現在の重防食塗装(ふっ素)と比べ、常温溶射の利点と欠点を教えてください。 †
■鋼材にふっ素樹脂エナメル塗りを適用するには、素地調整としてブラスト処理を施した後、ジンクリッチプライマーを下塗りし、エポキシ樹脂プライマーおよびふっ素樹脂塗料用中塗り塗料を塗布し、上塗りにふっ素樹脂上塗り塗料を塗布します。ふっ素樹脂上塗り塗料は、現状の塗料用合成樹脂の中で最も帯候性に優れるため、耐久性が期待できる塗装仕上げですが、塗膜が素地に達するような損傷を受けると塗膜の損傷部周辺で素地の腐食が拡大します。
■一方、常温溶射は動力工具処理もしくはブラスト処理で素地調整し、粗面形成材を塗布して亜鉛とアルミニウムの擬合金溶射を施します。溶射皮膜は無機の金属皮膜であるため耐候性には優れています。溶射皮膜は損傷を受けても、周辺の溶射皮膜による犠牲陽極作用によって素地鋼材の腐食が周辺へ拡大することはありません。重防食塗装では環境との調和(着色)は容易です。また、溶射の上に塗装することによって飛来する塩分にも耐えられるようになり、耐久性が向上します。

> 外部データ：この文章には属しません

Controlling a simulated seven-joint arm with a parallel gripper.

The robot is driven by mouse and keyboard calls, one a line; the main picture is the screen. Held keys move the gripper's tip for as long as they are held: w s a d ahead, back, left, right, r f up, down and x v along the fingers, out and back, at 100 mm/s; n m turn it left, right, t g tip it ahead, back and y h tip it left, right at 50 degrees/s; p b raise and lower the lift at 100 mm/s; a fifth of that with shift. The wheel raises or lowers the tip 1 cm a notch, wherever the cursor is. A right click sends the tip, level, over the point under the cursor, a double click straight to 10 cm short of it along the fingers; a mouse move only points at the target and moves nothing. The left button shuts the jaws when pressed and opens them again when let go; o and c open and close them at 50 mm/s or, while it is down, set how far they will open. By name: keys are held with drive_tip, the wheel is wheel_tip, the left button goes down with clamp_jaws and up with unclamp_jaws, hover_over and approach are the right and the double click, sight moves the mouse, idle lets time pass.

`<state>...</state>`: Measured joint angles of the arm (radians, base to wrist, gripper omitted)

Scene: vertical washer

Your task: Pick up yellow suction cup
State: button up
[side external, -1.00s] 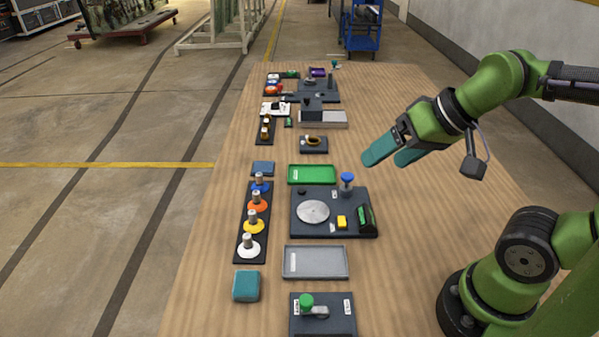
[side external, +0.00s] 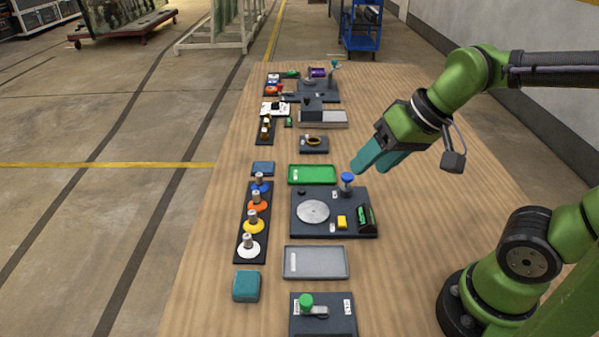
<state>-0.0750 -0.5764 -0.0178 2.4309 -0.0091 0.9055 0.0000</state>
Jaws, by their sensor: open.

■両者は、比較の対象ではなく補完しあうもの(適用の目的が異なる)と解釈するのが適切であると考えられます。
金属溶射と金属溶射プラス上塗り塗装との耐久性の差はいかがでしょう。 †
■金属溶射皮膜の上に塗装した場合、塗膜の保護作用により金属溶射皮膜の溶出速度が軽減され、防食性能の向上は期待できます。
■金属溶射プラス上塗りの耐久性は、上塗り塗装の耐久性により異なると考えています。
溶射できる金属は、亜鉛とアルミニウムだけですか。擬合金であれば他の材料もありそうですが。 †
■他の金属を使用することは可能です。しかし、現時点では溶射金属の性能と経済性などから亜鉛とアルミニウムの擬合金を推奨しています。今後の課題として経済性に優れ、かつ性能向上につながる溶射金属の検討を進めたいと考えます。